**WHAT YOU WILL DO:** Gather all lines in the data that hold the string "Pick".

[A run of records]
════

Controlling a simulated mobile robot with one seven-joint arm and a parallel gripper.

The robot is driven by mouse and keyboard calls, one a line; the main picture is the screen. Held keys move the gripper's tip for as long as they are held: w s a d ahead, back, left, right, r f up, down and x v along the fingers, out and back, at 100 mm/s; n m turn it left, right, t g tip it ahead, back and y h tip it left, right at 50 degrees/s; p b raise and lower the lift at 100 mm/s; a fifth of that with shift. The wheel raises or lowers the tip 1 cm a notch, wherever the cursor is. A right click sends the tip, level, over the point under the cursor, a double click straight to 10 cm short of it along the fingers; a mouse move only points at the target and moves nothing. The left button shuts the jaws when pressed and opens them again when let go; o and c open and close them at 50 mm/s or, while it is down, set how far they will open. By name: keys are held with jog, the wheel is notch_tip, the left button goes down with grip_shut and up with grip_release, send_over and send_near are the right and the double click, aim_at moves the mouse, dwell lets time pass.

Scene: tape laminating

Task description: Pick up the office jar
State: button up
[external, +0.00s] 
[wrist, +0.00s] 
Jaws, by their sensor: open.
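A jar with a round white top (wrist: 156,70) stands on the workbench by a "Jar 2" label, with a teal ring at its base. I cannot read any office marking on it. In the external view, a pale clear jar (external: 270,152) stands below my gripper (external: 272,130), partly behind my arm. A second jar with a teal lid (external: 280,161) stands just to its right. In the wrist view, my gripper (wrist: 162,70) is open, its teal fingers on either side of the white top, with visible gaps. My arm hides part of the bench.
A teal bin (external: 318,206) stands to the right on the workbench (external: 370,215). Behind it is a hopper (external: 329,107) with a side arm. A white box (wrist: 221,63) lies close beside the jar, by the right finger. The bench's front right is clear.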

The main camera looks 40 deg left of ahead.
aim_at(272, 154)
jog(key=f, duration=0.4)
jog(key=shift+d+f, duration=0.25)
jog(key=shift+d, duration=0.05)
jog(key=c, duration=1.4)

════

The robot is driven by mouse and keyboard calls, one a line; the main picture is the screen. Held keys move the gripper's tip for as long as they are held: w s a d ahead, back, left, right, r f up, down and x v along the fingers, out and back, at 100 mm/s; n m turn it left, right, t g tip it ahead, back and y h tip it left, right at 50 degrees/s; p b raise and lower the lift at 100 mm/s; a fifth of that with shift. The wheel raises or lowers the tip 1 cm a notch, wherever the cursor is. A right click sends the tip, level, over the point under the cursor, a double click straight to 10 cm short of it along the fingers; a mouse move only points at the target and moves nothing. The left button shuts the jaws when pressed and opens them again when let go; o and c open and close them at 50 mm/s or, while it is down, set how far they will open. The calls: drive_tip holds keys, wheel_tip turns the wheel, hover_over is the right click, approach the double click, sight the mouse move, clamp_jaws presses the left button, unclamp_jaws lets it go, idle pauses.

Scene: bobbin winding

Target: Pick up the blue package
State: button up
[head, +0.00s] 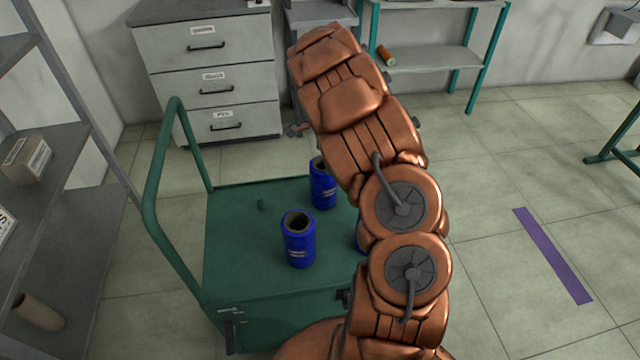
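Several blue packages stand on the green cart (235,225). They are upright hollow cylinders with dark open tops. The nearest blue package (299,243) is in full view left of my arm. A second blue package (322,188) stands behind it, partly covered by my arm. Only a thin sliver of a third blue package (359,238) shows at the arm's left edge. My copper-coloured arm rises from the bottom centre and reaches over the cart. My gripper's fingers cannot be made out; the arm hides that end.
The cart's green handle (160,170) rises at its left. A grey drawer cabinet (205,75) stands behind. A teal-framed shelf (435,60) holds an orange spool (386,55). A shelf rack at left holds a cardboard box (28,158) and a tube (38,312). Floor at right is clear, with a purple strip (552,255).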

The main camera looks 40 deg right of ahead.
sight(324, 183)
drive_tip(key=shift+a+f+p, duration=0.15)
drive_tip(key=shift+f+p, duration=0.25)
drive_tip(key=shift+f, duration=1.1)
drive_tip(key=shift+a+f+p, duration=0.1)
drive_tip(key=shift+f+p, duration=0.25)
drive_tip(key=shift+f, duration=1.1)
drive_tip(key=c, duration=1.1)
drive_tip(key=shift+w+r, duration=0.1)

════

**TASK RESULT:**
Task description: Pick up the office jar
Target: Pick up the blue package

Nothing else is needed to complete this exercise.